O orçamento não financeiro é aquele utilizado para honrar as despesas tais como as da previdência social, de pessoal e encargos sociais, do custeio em geral e do financiamento dos gastos com as políticas sociais, tais como saúde, educação, transporte público, habitação popular enfim, políticas públicas que contemplam o atendimento dos direitos sociais da população, tais como definidos no artigo sexto da Constituição Federal de 88, o que inclui também a proteção à maternidade e à infância e a assistência aos desamparados.

O orçamento financeiro representa os dispêndios do Governo Federal (da União) com a remuneração do capital aplicado nos títulos da dívida pública por investidores (inclusive a classe média, por intermédio dos fundos de investimentos) e bancos e instituições financeiras, ou seja, os juros (despesas correntes) e mais as amortizações da dívida pública (reembolsos do principal, que são despesas de capital).

A questão do superávit primário, elemento central da política fiscal do Governo Federal, consiste exatamente na economia de recursos feita no orçamento não financeiro/primário, aquele das políticas sociais, incluindo a previdência social, para pagar os compromissos do orçamento financeiro da dívida pública. Ou seja, é dinheiro que deixa de ser gasto com saúde, educação, transporte público, habitação popular etc, para ser despendido com os juros e amortizações da dívida pública dos rentistas brasileiros. Era nisso que consistia o famigerado teto de gastos, era a economia de recursos nos gastos das políticas sociais para despender nas despesas relativas à remuneração dos investidores rentistas da dívida pública. É importante assinalar que o Governo, o Poder Executivo Federal, não tem mais ingerência sobre as duas variáveis macroeconômicas mais importantes, os juros e o câmbio, principalmente a primeira, uma vez que é o patamar da taxa de juros SELIC (Sistema Eletrônico de Liquidação e Custódia) o principal determinante do gasto da União com a conta de juros, que está girando em torno da enormidade de 7% do PIB (cerca de R$ 750 bilhões), isso devido à independência do Banco Central, que retirou da alçada de decisão do Presidente da República o controle das políticas monetária e cambial. A taxa SELIC é o principal indexador da dívida pública da União. O Governo Federal não tem mais controle sobre o nível da taxa de juros, o que é extremamente prejudicial, devido ao enorme impacto fiscal da política monetária. No cômputo do resultado fiscal nominal, a conta de juros tem um peso bastante expressivo.

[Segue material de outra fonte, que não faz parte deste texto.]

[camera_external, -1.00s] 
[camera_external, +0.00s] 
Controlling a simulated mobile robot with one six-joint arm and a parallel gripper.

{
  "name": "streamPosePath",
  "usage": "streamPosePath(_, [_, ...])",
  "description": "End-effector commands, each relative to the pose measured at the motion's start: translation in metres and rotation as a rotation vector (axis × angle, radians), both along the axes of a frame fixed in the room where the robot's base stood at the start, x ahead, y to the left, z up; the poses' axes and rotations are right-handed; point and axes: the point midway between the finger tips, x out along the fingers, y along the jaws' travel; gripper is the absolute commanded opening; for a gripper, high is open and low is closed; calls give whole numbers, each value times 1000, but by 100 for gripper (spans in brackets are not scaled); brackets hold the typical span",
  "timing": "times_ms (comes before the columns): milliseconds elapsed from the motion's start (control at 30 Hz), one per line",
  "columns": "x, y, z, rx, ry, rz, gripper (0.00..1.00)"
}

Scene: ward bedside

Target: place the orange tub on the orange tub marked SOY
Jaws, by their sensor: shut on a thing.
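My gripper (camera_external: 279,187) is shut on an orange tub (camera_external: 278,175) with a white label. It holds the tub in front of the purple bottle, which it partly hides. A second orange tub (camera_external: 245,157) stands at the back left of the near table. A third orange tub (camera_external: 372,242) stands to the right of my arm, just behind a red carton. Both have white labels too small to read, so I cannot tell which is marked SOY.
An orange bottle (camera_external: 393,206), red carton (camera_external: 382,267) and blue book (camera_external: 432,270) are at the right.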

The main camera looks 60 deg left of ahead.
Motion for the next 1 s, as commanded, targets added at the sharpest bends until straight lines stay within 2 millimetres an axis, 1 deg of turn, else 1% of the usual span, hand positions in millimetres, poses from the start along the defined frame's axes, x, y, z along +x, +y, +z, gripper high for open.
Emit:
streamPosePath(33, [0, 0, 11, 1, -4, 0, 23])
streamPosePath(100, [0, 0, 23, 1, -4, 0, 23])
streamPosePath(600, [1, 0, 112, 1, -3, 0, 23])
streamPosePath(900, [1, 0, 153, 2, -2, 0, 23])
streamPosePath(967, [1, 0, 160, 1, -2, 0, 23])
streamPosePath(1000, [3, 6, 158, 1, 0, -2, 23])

Uma falácia muto difundida e propagada pela imprensa corporativa é que o maior item de dispêndio do Governo Federal é o da previdência social. O gráfico abaixo desmente essa inverdade.

Observando o gráfico, conclui-se que, na verdade, o maior item de dispêndio do Orçamento da União é o relativo a juros e amortização da dívida com 46,30% do total dos gastos. Se somarmos os percentuais das despesas referentes à previdência social, assistência social, saúde, educação, transferências da União para Estados e Municípios, segurança pública, agricultura, defesa nacional e com a administração, encontraremos o total de 45,92%, menos do que a cifra percentual despendida com a remuneração dos investidores rentistas da dívida pública.

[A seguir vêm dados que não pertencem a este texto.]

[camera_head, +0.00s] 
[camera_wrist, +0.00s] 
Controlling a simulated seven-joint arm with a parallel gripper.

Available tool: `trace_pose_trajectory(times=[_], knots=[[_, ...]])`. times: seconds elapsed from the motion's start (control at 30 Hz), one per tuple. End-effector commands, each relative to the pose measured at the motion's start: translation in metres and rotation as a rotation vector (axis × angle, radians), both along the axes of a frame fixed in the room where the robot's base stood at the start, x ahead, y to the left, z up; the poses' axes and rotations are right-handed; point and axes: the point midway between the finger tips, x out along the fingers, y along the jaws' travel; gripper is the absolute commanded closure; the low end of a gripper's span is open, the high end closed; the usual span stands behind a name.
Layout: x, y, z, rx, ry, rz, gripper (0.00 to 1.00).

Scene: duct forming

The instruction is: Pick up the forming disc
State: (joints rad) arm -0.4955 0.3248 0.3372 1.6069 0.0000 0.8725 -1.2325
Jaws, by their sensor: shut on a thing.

A informação correta é a de que o maior item da despesa pública orçamentária da União é com os juros e amortização da dívida pública, e o maior item da despesa primária/não financeira do Governo Federal é que é com a Previdência Social.

E isto sem contar o fato de que o Executivo Federal não controla os gastos com os juros da dívida, devido à autonomia da Autoridade Monetária nomeada pelo Governo que perdeu as eleições, o que gera uma falta de convergência e de coordenação entre a política monetária do Banco Central e a política fiscal executada pelo Tesouro Nacional, descasamento que pode acarretar o fracasso da política econômica.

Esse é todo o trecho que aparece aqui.